This is from a speech by Senator (and former U.S. Trade Rep.) Rob Portman:
I believe we should also target Russia's trade sector by revoking our Permanent Normal Trade Relationship, or PNTR, with Russia. In other words, the United States should no longer give Russia unrestricted access in trade to our country. This would have the effect of raising tariffs on goods from Russia to the rates at which they were before Russia joined the World Trade Organization and received this special status, PNTR, from the U.S. Congress. When I was U.S. Trade Representative, I helped negotiate this agreement, and it does give them certain privileges with regard to our economy.

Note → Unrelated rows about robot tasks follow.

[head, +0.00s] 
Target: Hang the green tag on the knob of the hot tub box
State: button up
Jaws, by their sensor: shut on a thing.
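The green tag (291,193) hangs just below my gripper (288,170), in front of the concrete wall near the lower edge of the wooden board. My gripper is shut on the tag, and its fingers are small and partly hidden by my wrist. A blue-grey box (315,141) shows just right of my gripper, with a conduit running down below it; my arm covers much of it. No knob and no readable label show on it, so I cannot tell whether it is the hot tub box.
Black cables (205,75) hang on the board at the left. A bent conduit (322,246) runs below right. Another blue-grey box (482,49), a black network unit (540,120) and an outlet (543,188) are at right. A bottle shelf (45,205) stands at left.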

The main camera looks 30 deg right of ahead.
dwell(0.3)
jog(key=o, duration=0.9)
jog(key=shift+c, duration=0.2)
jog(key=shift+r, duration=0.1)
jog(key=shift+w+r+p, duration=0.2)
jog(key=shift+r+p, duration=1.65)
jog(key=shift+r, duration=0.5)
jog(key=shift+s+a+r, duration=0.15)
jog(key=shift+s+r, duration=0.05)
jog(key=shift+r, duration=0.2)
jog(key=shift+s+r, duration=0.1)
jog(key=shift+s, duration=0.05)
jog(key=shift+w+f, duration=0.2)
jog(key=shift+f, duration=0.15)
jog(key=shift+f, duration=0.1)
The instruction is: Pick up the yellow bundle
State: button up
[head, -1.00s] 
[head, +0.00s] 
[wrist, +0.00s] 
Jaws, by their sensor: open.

Free trade with the United States is a privilege, not a right. After Russia joined the WTO in 2012, Congress passed legislation to expand trade between our countries by eliminating tariffs on some of these imports. But as easily as we granted PNTR, Congress can take it away. Invading a sovereign nation, a democracy no less, is certainly grounds for us to take away that privilege, and we have the right to undo it under the WTO rules for national security reasons. It would not be unprecedented. In 1992, Congress revoked market access for Serbia and Montenegro as a result of their aggression in the wake of the breakup of Yugoslavia. Today, I will be introducing bipartisan legislation to revoke unrestricted market access for countries who invade their neighbors. Period. I call upon our trading partners to invoke their own national security rights at the WTO and similarly take away market access Russia, until this point, has enjoyed in their economies.
This should be ended, this market access, unless and until Ukraine's territorial integrity and sovereignty are as they were prior to the Russian invasion. ...
This part sounds a bit off to me: "This would have the effect of raising tariffs on goods from Russia to the rates at which they were before Russia joined the World Trade Organization and received this special status, PNTR, from the U.S. Congress." But weren't the tariffs on Russian imports at the same rate as those on imports from other countries prior to PNTR being granted, because NTR was being granted to Russia each year?
As to the WTO, the legislation he mentions is not publicly available yet, but it's interesting that instead of focusing on a push to suspend Russia's WTO membership, as Congressmen Blumenauer and Doggett did, he seems to want everyone to "invoke their own national security rights at the WTO and similarly take away market access Russia." That's probably a simpler approach to using the WTO to induce Russia to change course.